I've never seen such a test. Unfortunately, encoders are no smart enough to encode what looks nicest - even with h.264. They run algorithms that are VERY limited in terms of the decision that can be made. H.264 introduced two features that help a little - one improves the decisions, the other masks the mistakes. The frequency domain transform has the ability to select from a range of choices with respect to the content of a transform block. It can be weighted for increased H or V detail and to deal with several types of gradients. The deblocking filter helps to mask the artifacts when a block is over-quantized.

The reality of how compression works is that there is a compression range where only the highest frequencies are quantized. The actual samples are replaced with correlated noise. As long as we operate in this range the pictures look very good. But there are several issues that cause severe problems.
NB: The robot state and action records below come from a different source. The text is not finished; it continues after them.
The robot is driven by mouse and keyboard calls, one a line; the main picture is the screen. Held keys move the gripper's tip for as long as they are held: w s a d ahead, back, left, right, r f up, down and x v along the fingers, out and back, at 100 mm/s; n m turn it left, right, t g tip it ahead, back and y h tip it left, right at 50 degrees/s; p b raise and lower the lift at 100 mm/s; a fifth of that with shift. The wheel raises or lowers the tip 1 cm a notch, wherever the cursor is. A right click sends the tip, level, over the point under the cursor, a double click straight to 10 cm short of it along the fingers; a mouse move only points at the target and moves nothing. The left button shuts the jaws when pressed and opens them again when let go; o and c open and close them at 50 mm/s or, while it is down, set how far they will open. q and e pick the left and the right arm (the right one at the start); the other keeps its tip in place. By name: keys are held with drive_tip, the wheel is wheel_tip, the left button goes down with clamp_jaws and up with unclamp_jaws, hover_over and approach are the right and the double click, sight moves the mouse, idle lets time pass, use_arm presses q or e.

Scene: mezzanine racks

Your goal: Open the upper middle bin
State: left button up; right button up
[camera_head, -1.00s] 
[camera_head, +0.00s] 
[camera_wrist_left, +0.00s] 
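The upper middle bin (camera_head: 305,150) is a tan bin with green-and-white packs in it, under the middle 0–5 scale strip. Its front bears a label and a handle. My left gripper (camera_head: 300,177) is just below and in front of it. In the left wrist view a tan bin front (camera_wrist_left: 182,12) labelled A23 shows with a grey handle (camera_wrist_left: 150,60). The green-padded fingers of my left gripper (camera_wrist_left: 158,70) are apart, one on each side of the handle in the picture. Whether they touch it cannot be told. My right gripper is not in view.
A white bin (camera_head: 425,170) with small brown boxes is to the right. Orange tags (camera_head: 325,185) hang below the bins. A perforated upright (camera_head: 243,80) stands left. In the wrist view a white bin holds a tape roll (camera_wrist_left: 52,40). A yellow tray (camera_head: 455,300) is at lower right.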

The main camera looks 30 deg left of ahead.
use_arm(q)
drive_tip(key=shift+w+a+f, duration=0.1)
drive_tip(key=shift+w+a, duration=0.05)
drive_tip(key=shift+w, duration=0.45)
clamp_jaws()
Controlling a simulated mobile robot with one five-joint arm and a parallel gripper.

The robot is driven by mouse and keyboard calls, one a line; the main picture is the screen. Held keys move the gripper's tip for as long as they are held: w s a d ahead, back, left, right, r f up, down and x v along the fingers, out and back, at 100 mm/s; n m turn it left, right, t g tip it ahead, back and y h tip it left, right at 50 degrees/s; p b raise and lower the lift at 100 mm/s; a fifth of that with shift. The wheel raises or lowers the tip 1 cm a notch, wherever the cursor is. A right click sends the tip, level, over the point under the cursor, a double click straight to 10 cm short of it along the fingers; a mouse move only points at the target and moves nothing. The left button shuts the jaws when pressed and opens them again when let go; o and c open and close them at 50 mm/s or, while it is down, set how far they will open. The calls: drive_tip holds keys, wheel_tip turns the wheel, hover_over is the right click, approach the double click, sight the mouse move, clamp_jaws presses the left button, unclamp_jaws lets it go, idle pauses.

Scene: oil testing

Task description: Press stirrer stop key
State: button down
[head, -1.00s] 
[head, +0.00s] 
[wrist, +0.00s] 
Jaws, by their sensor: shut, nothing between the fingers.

One is high frequency edge information, which we recently established as being critical to human visual perception. Unfortunately, when an encoding block contains this edge information we typically see blocks with a bunch of coefficients that represent the edge. When we quantize these coefficient we introduce distortions in the edge which are typically seen as ringing or noise around the edge. This is particularly bothersome for text overlays. We simply cannot quantize too much, or the distortions become a major problem - like black pixels adjacent to white pixels - which violates sampling theory, which in turn makes the artifacts easier to detect.

Adding bit depth allows us to limit the range of sampling dither. Adding resolution allows us to localize the impact of the frequency transform. But both of these things increase the overhead that must be dedicated to delivering the compressed pictures - i.e. more encoding blocks, more motion vectors, more bits per sample, etc.

The BEST way to deal with this is to resample to a lower resolution raster. We get more accurate samples - less entropy - and there is less encoding overhead, which translates into higher quality samples delivered to the decoder.